Hi, I can see what you have done there, from the look of it, it is breaking up the 1st/2nd table from the third table, applying the max value to that and joining the remaining row to the 1st/2nd table? (if i'm wrong please tell me...)

What I am trying to get to, is to have the information in a view that a web page will look at as a single source of information, but I have tried using your code to get a separate view, and SQL Server doesn't like it.
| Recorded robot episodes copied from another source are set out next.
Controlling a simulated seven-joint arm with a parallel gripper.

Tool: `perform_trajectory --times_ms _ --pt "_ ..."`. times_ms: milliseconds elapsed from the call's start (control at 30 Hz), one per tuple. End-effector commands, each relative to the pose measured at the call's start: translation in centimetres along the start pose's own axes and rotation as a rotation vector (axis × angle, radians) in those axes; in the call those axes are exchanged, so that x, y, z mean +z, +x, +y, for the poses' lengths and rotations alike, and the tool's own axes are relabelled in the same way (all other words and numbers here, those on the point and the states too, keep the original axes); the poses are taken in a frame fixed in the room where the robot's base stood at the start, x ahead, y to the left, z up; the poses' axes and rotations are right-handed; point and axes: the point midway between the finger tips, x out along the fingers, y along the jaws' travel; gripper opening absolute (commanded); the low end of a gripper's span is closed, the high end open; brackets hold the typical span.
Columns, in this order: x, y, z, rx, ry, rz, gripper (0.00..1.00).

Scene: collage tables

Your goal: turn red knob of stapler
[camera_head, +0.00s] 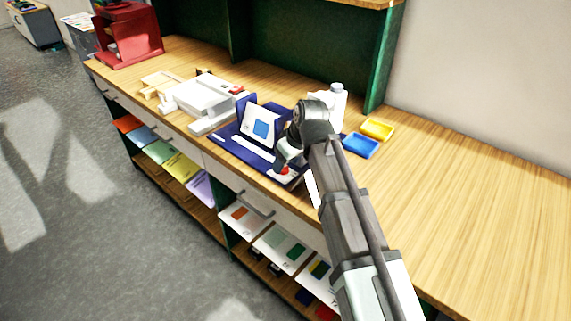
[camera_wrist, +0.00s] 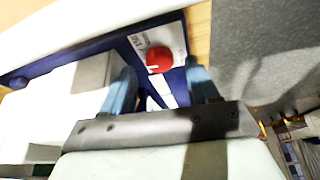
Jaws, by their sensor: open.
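The red knob (camera_wrist: 158,60) is round with a small white mark. It sits on a white label plate (camera_wrist: 172,32) on the dark blue base of what appears to be the stapler (camera_head: 232,144). In the head view the knob (camera_head: 285,171) shows at the base's front right corner. My gripper (camera_wrist: 160,74) is open, with its blue-grey fingers on either side of the knob in the wrist view. I cannot tell whether they touch it. In the head view my gripper (camera_head: 283,160) is over that corner, and my arm hides part of the stapler's right side.
A white machine (camera_head: 203,97) stands left of the stapler. A white bottle (camera_head: 336,97), a blue tray (camera_head: 360,145) and a yellow tray (camera_head: 377,129) are behind and right of my gripper. A red stand (camera_head: 128,35) is at the far left. The wooden counter (camera_head: 470,170) is clear at right.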

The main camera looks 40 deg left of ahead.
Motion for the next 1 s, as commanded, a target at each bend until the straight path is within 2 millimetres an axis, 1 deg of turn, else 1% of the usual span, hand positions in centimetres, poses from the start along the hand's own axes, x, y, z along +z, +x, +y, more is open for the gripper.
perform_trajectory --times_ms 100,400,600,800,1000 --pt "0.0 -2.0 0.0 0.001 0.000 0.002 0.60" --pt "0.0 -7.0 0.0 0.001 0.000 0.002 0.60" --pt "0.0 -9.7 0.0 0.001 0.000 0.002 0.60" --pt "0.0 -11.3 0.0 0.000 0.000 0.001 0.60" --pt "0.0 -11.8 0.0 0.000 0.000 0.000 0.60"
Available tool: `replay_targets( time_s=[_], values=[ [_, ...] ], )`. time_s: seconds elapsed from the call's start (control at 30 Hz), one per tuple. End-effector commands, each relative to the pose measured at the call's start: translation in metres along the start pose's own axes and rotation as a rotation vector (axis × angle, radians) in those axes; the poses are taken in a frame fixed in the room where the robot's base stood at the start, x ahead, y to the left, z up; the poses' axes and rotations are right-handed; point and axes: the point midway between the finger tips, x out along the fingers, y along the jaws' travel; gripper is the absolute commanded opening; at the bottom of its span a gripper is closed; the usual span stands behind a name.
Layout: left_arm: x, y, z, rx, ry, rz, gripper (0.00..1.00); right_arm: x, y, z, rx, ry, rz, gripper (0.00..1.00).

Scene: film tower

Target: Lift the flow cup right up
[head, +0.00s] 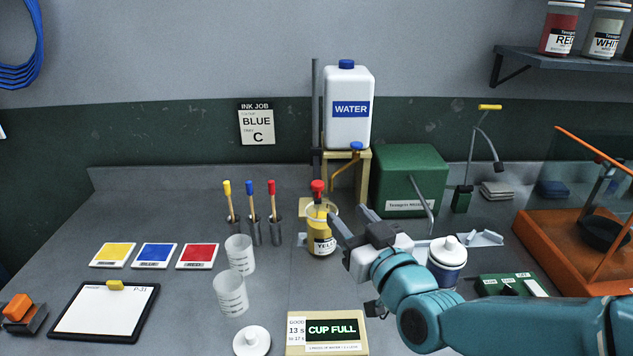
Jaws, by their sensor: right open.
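A clear round rim (332,208) shows around the top of a yellow-filled jar (321,240) marked YELL, with a red knob (318,186) above it. This seems to be the flow cup, but I cannot tell where cup and jar part. My right gripper (349,216) is open, its fingers pointing toward the cup from the right. The near finger is close beside the jar; I cannot tell whether it touches. Nothing shows between the fingers. A display (332,329) in front reads CUP FULL. My left gripper is out of view.
Two clear beakers (239,255) stand left of the jar. Behind them are several holders with coloured-tip sticks (252,218). A water tank (348,108) on a stand is behind. A white-lidded jar (447,256) stands behind my right arm. The left-back bench is clear.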

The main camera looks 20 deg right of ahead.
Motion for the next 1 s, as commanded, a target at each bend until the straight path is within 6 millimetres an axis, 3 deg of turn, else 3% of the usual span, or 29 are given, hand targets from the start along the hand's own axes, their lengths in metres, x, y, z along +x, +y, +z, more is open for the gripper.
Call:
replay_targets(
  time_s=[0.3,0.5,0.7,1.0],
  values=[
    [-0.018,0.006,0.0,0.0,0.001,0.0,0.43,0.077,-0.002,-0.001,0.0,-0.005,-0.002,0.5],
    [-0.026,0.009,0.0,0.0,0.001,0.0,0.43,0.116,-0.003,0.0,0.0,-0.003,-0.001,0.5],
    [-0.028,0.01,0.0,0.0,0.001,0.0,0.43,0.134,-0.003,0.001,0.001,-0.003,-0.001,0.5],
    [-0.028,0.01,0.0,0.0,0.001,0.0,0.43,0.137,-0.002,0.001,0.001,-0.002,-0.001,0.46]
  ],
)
pietlinden SSC Guru Points: 63686 More actions · Answer 3

So you just slap a CREATE VIEW on the front and list the columns you want to return. Only catch is that you can't use ORDER BY in a view.

CREATE VIEW MyView
AS
select <field list>
from mastertable mt
outer apply (select max(ScanDate) as ScanDate
             from childtable ct 
             where ct.document = mt.document
             ) ct

jcelko212 32090 SSCrazy Eights Points: 9312 More actions · Answer 4

>> I have a database with three tables linked [sic] together by 'DocumentNo'. Two main linked [sic] tables which output all rows with a full outer join. These records [sic] are all unique and are never the same. <<

You're obviously coming to SQL for background in older filesystems or pre-relational databases. The term "link" refers to pointer chains that existed in a network and hierarchical databases; SQL and RDBMS use references which are far more abstract.

>> The third table is a child [sic] table if you will, and this has many rows of it's own, made up of 'Dept' and 'ScanDate'. <<

The term "child" and "parent" are also inherited from the old network databases. We have referenced and referencing tables and RDBMS.

>> What I need to do is output unique rows showing only the latest 'scan date' for each unique 'DocumentNo'. I have tried max([ScanDate]) with GROUP BY [DocumentNo] but I'm fairly sure you can guess the error message I am receiving. <<

Guess your error messages? With a complete lack of information you posted here, we can even guess what your tables look like! For over 30 years posting DDL has been standard netiquette on SQL forums. If you want to get help can you please play by the rules?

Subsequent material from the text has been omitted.